Taken with the 10th pick in the Rule 5 Draft, it is widely assumed that had Barton remained in good health, he either would have gone much higher or would have been protected by the Indians.
Bierd, selected by the Orioles out of the Tigers system with the third pick in the draft, also had a two-month stint on the disabled list with shoulder trouble. He posted a 4.91 ERA in 29 games but was outrighted off Baltimore's 40-man roster in mid-October and is eligible again for the Rule 5 Draft.
Seattle completed a preseason trade with the Twins to retain Dickey's rights and sent him to the Minors to open 2008. But they brought back the former first-rounder, who has added a knuckleball to his repertoire, in late May and he posted a 5.21 ERA in 112 1/3 innings with the Mariners.
Dickey was 33 years old when he was taken in the Rule 5, proof the process is not just about finding overlooked "kids." Taken with the 12th pick, he also looked like he'd be one of only six 2007 Rule 5ers (along with Wright and Barton) to head into this year's draft protected on a big league roster. However, the Mariners outrighted Dickey (along with 2006 Rule 5 pick Sean White) to the Minors just days before the Winter Meetings began, clearing room on their 40-man roster.
Of those half-dozen players, the other three who will be exempt from this year's draft are right-handers Evan Meek, Randy Wells and Steven Register.
Meek, taken with the second overall pick by Pittsburgh from Tampa Bay, posted a 6.92 ERA over 13 innings with the Pirates but cleared waivers before combining for a 2.51 ERA between Double-A Altoona and Triple-A Indianapolis. Knowing firsthand that a youngster with that kind of stuff will attract interest in the Rule 5, the Pirates decided to add him to the 40-man roster this fall.

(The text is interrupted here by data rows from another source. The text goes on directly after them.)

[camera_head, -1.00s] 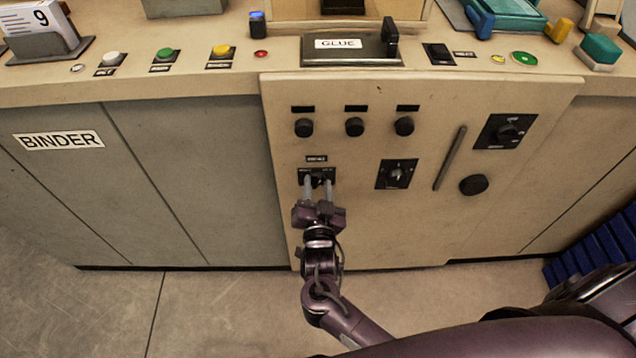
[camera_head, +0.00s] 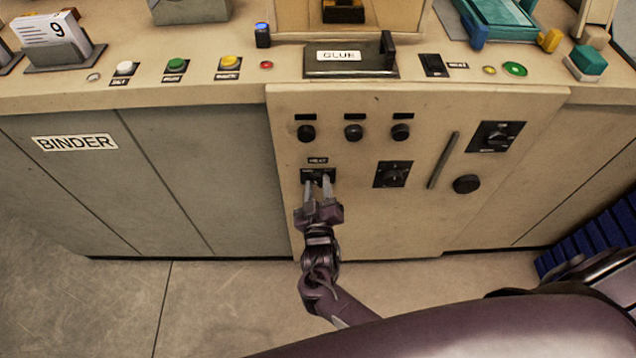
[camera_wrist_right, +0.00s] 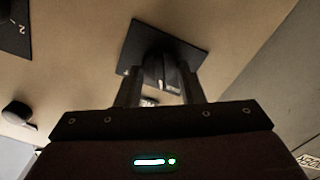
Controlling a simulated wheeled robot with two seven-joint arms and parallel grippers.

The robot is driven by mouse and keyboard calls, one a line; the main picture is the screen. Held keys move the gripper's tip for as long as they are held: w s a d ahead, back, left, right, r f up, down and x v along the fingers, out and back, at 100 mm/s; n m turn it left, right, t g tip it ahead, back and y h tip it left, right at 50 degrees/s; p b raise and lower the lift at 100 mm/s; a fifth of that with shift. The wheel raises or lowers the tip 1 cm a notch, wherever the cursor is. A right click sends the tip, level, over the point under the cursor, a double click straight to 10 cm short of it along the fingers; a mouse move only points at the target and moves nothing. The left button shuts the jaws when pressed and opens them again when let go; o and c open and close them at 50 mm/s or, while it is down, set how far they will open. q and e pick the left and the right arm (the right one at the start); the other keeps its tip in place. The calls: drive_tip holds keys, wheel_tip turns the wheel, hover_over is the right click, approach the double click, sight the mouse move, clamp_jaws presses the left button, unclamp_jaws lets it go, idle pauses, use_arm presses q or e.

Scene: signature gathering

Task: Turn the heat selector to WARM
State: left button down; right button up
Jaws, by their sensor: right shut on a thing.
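The heat selector is a dark knob (camera_wrist_right: 158,72) on a square black plate (camera_head: 305,173), under a HEAT label (camera_head: 317,160) on the beige front panel. My right gripper (camera_head: 318,182) reaches up to it from below, shut on the knob with one finger on each side. In the right wrist view the plate sits tilted relative to the fingers. The fingers hide most of the knob and its markings in the head view, so the setting cannot be read. My left gripper is out of view.
Several black knobs (camera_head: 353,133) sit above. Another dial (camera_head: 392,174), a slanted handle (camera_head: 443,160) and a round knob (camera_head: 466,184) lie to the right. The counter above carries buttons and a GLUE unit (camera_head: 350,72). The floor (camera_head: 220,300) below is clear.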

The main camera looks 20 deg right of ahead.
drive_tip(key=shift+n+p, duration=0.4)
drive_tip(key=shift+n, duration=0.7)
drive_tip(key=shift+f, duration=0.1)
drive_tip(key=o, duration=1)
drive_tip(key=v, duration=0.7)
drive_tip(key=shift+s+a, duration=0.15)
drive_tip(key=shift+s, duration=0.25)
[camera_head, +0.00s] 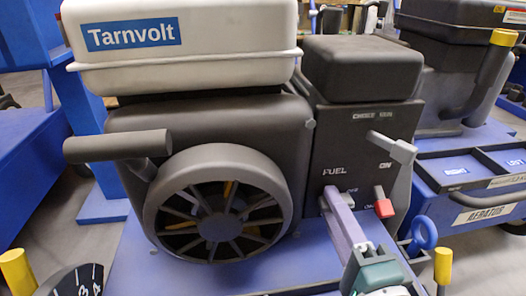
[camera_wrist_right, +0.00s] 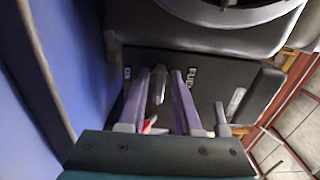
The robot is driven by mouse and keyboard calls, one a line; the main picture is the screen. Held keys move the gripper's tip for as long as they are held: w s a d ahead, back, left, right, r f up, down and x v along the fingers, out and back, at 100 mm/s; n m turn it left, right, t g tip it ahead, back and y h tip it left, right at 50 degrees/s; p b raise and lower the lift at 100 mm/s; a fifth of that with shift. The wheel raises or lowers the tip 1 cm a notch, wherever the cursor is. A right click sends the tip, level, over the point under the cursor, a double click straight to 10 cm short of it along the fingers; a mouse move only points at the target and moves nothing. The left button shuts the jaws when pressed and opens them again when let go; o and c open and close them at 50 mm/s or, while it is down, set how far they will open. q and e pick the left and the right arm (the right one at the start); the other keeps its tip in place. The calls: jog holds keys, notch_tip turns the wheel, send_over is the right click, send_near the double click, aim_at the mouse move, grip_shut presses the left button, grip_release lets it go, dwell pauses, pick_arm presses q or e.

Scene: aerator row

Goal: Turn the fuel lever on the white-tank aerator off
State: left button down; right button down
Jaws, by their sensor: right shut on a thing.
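The white-tank aerator, with its white tank (camera_head: 185,45) marked Tarnvolt, stands in the middle of the head view. Its dark control panel (camera_head: 340,150) carries FUEL, ON and OFF marks. My right gripper (camera_head: 335,205) has its purple fingers against the panel's lower part, below FUEL. In the right wrist view, the grey fuel lever (camera_wrist_right: 158,85) lies between the fingers of my right gripper (camera_wrist_right: 160,80), which is shut on it. In the head view the fingers mostly hide this lever, so its exact setting is unclear. My left gripper is out of view.
A grey lever (camera_head: 393,148) sticks out below the CHOKE and RUN marks. A red-tipped switch (camera_head: 383,206) is close right of my fingers. A large spoked wheel (camera_head: 218,215) is on the left. Another aerator with a dark tank (camera_head: 460,12) stands behind, right.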

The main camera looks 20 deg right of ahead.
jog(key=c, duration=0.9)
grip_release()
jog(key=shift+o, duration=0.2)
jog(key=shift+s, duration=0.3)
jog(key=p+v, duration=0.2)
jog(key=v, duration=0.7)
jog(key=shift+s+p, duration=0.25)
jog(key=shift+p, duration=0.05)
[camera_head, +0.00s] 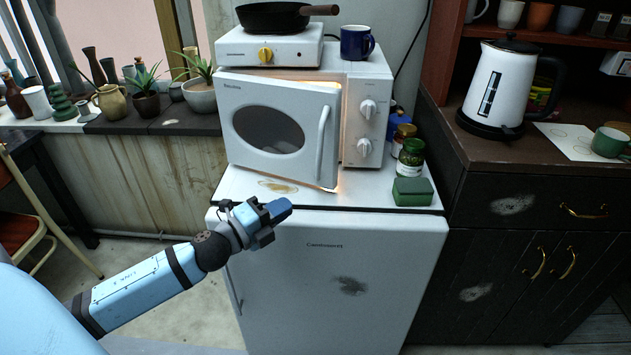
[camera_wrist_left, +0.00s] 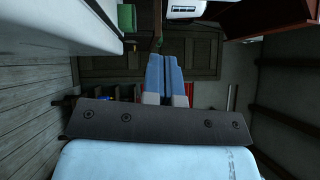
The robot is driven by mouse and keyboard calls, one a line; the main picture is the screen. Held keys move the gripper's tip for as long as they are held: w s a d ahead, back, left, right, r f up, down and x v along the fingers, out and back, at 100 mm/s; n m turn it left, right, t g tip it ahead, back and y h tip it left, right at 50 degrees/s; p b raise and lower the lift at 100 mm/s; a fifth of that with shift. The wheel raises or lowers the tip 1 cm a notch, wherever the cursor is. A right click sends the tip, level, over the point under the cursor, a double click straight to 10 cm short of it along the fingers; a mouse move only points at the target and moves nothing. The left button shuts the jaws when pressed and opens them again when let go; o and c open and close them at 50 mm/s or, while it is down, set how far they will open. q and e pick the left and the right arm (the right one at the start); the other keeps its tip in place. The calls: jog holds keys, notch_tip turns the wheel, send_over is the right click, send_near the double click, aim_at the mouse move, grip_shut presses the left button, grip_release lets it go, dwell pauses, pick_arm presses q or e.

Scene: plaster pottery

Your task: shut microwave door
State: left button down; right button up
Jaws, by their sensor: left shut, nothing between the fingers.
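The white microwave (camera_head: 362,98) stands on top of a small white fridge (camera_head: 330,265). Its door (camera_head: 270,130) is slightly ajar, with warm light showing along its top and right edges. The door has an oval dark window and a vertical handle (camera_head: 323,142) on its right side. My left gripper (camera_head: 282,208) is shut and empty, in front of the fridge's top edge, below and in front of the door, apart from it. In the left wrist view its blue fingers (camera_wrist_left: 166,78) are together with nothing between them. My right gripper is not in view.
A green sponge (camera_head: 413,191) and jars (camera_head: 411,155) stand right of the microwave on the fridge top. A hot plate (camera_head: 270,48) with a pan and a blue mug (camera_head: 356,42) sit on the microwave. A dark cabinet (camera_head: 530,220) is at right. Potted plants (camera_head: 146,104) stand on the left sill.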

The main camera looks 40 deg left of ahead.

Wells and Register, however, head into the 2008 draft on the 40-man rosters of the clubs that lost them in last year's Rule 5, proving the "fool me once, shame on you" aspect of this event. Both finished the 2008 season in the big leagues with their respective clubs.
Wells, taken 11th by Toronto from the Cubs, appeared in one game with the Blue Jays before being returned to Chicago's system. He went 10-4 with a 4.02 ERA at Triple-A Iowa and was promoted to the Majors in September, tossing 5 1/3 hitless innings over three outings.
Register, selected by the Mets with the 13th pick from Colorado, was returned to the Rockies organization, where he posted a 3.36 ERA and 16 saves for Triple-A Colorado Springs. Called up for the last month of the season, he remains on the Rockies' 40-man roster.
Among the other 11 players drafted last year, eight eventually were returned to their original clubs, including 6-foot-6 right-hander Tim Lahey, the first player taken. The Princeton University product, plucked out of the Minnesota system by Tampa Bay and dealt immediately to the Cubs, finished with a 5.18 ERA at Triple-A Rochester, then posted a 3.97 mark for the Arizona Fall League champion Phoenix Desert Dogs.
Also returned from whence they came: No. 4 LHP Jose Capellan (Boston); No. 6 RHP Sergio Valenzuela (Atlanta); No. 7 3B Matt Whitney (Cleveland); No. 9 RHP Fernando Hernandez Jr. (White Sox); No. 14 RHP Michael Gardner (Yankees); No. 17 IF Callix Crabbe (Milwaukee); No. 18 RHP Lincoln Holdzkom (Boston).
Three other Rule 5 picks had their teams either send them down when no one claimed them off waivers or strike deals to retain their rights before sending them down: No. 5 RHP Carlos Guevara (San Diego from Cincinnati); No. 15 LHP Travis Blackley (Philadelphia from San Francisco); No. 16 OF Garrett Guzman (Washington from Minnesota).